USD/JPY breached 162 for the first time since 1986, yen at 40-year low, as Japan's warnings failed. China PMIs beat, PBOC added liquidity, RBA stayed hawkish.
USD/JPY broke above 162 for the first time since December 1986, touching a high near 162.40. Japanese officials tried to head off the move. Chief Cabinet Secretary Kihara reiterated that Tokyo stood ready to act while the pair was still under 162. Finance Minister Katayama followed with a similar line, saying Japan would respond appropriately and any action could be decisive, in line with the joint statement with the United States. Neither warning slowed the slide. The yen recovered little of the ground lost as of this writing.
The failure of verbal intervention shows the depth of the yen's slide. Japan has spent roughly 9.8 trillion yen in intervention since late April. The market's next question is whether the next line lies at 165 or higher. The Bank of Japan's newest policy board member will speak at 5pm Tokyo time, a potential flashpoint for any signal on the currency's impact on the rate path.

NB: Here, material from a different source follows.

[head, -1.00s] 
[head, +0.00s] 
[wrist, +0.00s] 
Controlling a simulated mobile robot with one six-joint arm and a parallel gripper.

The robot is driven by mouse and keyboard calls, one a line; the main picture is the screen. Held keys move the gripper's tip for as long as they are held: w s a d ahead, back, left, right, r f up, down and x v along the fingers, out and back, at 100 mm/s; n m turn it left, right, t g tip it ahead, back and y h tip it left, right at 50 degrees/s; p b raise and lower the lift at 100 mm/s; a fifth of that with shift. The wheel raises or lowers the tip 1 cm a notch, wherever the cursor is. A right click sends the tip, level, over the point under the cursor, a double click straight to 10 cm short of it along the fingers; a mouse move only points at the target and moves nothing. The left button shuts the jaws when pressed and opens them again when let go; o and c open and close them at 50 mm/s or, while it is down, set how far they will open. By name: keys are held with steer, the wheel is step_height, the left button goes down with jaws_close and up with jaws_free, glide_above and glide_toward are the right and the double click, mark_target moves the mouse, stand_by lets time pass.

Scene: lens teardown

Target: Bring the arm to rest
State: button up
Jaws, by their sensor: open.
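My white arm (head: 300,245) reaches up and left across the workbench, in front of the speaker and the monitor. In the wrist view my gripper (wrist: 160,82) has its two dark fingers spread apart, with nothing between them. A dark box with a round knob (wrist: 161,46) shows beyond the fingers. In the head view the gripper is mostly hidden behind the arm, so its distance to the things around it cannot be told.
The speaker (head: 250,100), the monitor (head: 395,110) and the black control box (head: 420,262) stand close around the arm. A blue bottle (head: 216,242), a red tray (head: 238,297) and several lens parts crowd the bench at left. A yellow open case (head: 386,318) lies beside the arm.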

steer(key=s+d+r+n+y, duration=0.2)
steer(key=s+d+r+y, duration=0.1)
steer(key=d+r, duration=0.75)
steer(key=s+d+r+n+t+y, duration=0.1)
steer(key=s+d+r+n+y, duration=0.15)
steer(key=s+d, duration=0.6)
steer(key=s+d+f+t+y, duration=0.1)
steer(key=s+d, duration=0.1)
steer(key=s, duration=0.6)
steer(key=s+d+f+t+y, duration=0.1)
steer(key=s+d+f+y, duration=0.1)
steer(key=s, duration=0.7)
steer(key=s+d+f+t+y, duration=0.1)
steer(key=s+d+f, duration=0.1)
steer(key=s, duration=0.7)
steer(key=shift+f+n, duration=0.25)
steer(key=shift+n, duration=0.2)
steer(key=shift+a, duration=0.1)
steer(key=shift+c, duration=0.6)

On data, China's June official manufacturing PMI returned to expansion, beating expectations. The non-manufacturing PMI improved to 50.2, above the 49.9 consensus. The composite measure rose to 50.6. Gains were concentrated in sectors tied to global technology demand, while domestic conditions remained weak. That divergence persisted, underlining the uneven nature of the recovery and its reliance on external demand.
The People's Bank of China kept its new overnight reverse repo rate at 1.25%, 15 basis points below the seven-day reverse repo rate. It doubled its liquidity injection to 600 billion yuan, roughly $88.3 billion, to help banks manage month-end funding pressures. Separately, Bloomberg reported China has clamped down on the issuance of higher-yielding offshore debt, a move that could reduce funding options for some Chinese borrowers.
Minutes from the RBA's June meeting reaffirmed that policy needs to stay restrictive. Members reiterated a willingness to raise the cash rate if conditions warrant. That hawkish stance supported the AUD near session highs.
The dollar firmed modestly overall. Oil traded rangebound. Gold slipped back below the $4,000 mark. Japanese equities rose nearly 1%. Hong Kong and mainland Chinese shares weakened.
The BoJ's new board member speaks at 5pm Tokyo time.